__TASK STATEMENT__: Narrow the data below down to the lines containing "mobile".
__________________________________________________
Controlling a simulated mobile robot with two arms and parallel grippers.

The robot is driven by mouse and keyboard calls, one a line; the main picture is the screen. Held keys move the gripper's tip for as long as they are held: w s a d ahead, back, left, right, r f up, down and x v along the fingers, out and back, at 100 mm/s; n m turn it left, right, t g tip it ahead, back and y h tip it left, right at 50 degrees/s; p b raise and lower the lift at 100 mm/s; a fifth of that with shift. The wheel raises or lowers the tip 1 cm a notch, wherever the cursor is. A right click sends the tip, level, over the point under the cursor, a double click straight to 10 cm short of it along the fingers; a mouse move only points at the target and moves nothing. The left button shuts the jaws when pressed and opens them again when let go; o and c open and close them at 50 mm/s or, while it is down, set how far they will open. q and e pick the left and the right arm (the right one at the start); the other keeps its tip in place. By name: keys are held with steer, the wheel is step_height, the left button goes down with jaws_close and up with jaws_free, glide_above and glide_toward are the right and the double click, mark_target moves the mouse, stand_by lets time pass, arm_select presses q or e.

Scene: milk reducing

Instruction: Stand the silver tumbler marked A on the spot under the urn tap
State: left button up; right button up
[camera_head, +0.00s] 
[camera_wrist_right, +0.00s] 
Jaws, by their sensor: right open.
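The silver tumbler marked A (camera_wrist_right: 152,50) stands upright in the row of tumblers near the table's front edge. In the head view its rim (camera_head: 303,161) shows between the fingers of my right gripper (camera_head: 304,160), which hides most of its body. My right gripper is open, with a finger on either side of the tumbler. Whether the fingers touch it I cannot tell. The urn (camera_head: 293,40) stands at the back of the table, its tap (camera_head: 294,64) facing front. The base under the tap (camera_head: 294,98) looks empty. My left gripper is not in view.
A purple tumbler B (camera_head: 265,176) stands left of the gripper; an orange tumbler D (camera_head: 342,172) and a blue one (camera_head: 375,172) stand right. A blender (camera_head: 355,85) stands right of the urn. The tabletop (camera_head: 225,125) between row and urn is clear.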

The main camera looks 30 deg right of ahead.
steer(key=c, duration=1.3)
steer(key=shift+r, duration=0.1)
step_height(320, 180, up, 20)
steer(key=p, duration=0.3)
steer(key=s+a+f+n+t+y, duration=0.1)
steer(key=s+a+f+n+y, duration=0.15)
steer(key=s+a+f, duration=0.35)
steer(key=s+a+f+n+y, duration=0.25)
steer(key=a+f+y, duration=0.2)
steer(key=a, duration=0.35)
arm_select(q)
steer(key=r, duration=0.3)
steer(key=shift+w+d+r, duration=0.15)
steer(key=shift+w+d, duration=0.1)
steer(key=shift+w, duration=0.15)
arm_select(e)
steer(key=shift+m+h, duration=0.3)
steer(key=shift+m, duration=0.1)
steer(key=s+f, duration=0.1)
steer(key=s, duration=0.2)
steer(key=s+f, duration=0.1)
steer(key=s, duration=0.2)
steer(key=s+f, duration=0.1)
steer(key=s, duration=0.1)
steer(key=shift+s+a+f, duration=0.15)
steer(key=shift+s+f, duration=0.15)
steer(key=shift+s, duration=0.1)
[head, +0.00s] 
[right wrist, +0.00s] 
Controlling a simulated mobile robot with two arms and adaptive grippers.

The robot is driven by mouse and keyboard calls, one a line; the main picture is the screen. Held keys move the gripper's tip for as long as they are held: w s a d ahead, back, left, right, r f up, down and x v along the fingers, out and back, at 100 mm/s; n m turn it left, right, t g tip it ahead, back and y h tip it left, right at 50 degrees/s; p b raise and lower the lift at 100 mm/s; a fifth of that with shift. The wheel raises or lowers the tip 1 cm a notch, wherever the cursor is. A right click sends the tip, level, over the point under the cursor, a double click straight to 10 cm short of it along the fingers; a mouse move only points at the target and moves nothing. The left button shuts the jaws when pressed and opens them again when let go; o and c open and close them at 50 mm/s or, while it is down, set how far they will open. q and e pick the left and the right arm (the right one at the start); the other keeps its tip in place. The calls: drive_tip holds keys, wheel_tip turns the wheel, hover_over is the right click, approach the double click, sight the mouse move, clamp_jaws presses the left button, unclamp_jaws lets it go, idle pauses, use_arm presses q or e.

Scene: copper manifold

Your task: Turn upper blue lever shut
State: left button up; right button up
__________________________________________________
__CORRECT ANSWER__:
Controlling a simulated mobile robot with two arms and parallel grippers.
Controlling a simulated mobile robot with two arms and adaptive grippers.

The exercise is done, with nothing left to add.